Ethereum has officially implemented its Fusaka upgrade, designed to increase the network’s transaction processing capacity while maintaining security and decentralization standards, according to network documentation.
ETH co-founder Vitalik Buterin tipped his hat to the developers behind the initiative.
- Ethereum rolls out Fusaka upgrade to boost transaction processing while keeping security and decentralization intact.
- Key innovation is EIP-7594 (PeerDAS), allowing nodes to verify block data without downloading everything, improving efficiency.
- Upgrade supports scaling and DeFi growth, helping Ethereum handle millions of daily transactions and maintain its leading smart contract ecosystem.
“Big congrats to the Ethereum researchers and core devs who worked hard for years to make this happen,” the 31-year-old entrepreneur said on X late Wednesday.
Expanding network capacity, preserving existing security
The Fusaka upgrade went live on the network’s final testnet, Hoodi, in October.

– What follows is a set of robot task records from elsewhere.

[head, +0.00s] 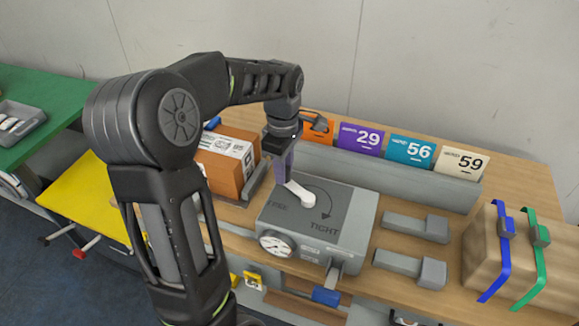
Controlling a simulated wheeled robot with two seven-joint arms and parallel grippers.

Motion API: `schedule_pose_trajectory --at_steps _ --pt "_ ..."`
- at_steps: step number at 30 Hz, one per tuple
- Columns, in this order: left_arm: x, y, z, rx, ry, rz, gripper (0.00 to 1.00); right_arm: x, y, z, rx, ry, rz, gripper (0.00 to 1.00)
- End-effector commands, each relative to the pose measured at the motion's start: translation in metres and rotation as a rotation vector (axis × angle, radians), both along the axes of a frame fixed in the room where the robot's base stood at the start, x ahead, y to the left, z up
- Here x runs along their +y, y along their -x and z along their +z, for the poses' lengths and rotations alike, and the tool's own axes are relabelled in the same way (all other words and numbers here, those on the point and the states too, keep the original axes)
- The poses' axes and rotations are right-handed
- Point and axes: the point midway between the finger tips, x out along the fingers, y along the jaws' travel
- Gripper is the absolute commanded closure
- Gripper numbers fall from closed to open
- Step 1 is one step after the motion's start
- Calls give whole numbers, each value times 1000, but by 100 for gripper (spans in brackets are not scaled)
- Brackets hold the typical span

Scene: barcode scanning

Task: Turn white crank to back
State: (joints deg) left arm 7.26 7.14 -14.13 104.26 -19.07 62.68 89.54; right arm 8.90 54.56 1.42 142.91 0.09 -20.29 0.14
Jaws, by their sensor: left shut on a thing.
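The white crank (299,194) sits on top of a grey box (335,209) with a gauge on its front, a curved arrow and the word TIGHT on its top. The crank's visible end points toward the front right. My left gripper (284,176) points down at the crank's back-left end and is shut on it. The fingers hide that end. My left arm covers much of the left side of the view. My right gripper is not in view.
An orange-brown carton (226,163) stands left of the grey box. Numbered cards, including a purple 29 (361,139), stand in a rack behind. Grey blocks (415,226) and a strapped brown package (503,255) lie to the right. A blue-tipped lever (326,296) sticks out in front.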

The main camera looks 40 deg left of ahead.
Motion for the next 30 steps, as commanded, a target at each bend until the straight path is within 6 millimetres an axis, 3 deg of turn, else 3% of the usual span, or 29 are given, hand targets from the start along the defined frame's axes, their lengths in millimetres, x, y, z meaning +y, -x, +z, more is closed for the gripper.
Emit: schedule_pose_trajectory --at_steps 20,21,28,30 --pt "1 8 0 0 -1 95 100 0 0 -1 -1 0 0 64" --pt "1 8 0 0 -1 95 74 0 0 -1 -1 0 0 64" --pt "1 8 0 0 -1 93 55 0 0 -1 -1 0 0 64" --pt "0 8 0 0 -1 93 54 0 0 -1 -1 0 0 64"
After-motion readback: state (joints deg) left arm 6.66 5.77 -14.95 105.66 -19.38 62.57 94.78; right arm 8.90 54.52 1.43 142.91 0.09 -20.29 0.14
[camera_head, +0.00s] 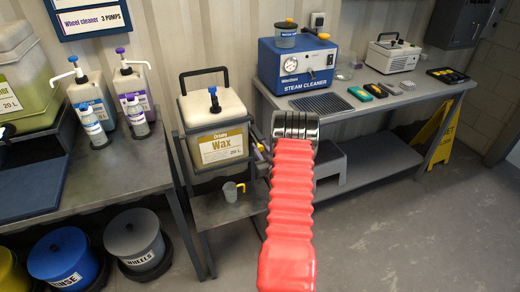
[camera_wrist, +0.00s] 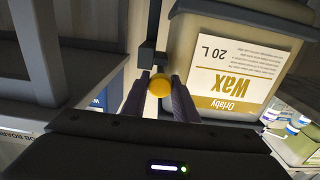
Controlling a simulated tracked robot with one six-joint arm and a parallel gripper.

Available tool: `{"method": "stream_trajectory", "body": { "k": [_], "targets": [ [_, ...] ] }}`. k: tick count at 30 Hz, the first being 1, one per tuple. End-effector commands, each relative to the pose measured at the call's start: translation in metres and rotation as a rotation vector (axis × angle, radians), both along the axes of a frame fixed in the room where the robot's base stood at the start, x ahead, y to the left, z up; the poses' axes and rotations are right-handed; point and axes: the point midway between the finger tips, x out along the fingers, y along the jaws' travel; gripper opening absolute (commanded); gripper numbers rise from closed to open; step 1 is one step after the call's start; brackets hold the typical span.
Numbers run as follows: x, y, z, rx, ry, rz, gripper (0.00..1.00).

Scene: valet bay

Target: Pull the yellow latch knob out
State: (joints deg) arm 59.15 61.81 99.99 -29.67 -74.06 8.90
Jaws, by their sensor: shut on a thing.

It centers on EIP-7594: PeerDAS (Peer Data Availability Sampling), a protocol that allows Ethereum nodes to verify block data completeness without requiring full data downloads. The implementation aims to expand network capacity while preserving existing security and decentralization parameters.
Ethereum, the largest smart contract blockchain by total value locked, holds over $73 billion in decentralized finance (DeFi) applications. The network processes between 1.3 million and 1.8 million transactions daily, according to data from Etherscan, a blockchain analytics platform.
The Fusaka upgrade represents part of Ethereum’s ongoing development roadmap focused on scaling solutions, specifically sharding. This blockchain scaling method splits the network into smaller pieces, allowing nodes to process a portion of transactions while maintaining security, dramatically increasing throughput.
Network developers have positioned the upgrade as a technical advancement in Ethereum’s capacity to handle increased transaction volumes without compromising the distributed nature of the blockchain’s validator network.
“Sharding has been a dream for Ethereum since 2015… and data availability sampling since 2017,” Buterin wrote, citing a GitHub post. “And now we have it.”
Price action
Ethereum topped $3,000 after the upgrade went live. At last check, it was up about 5%, trading at around $3,162.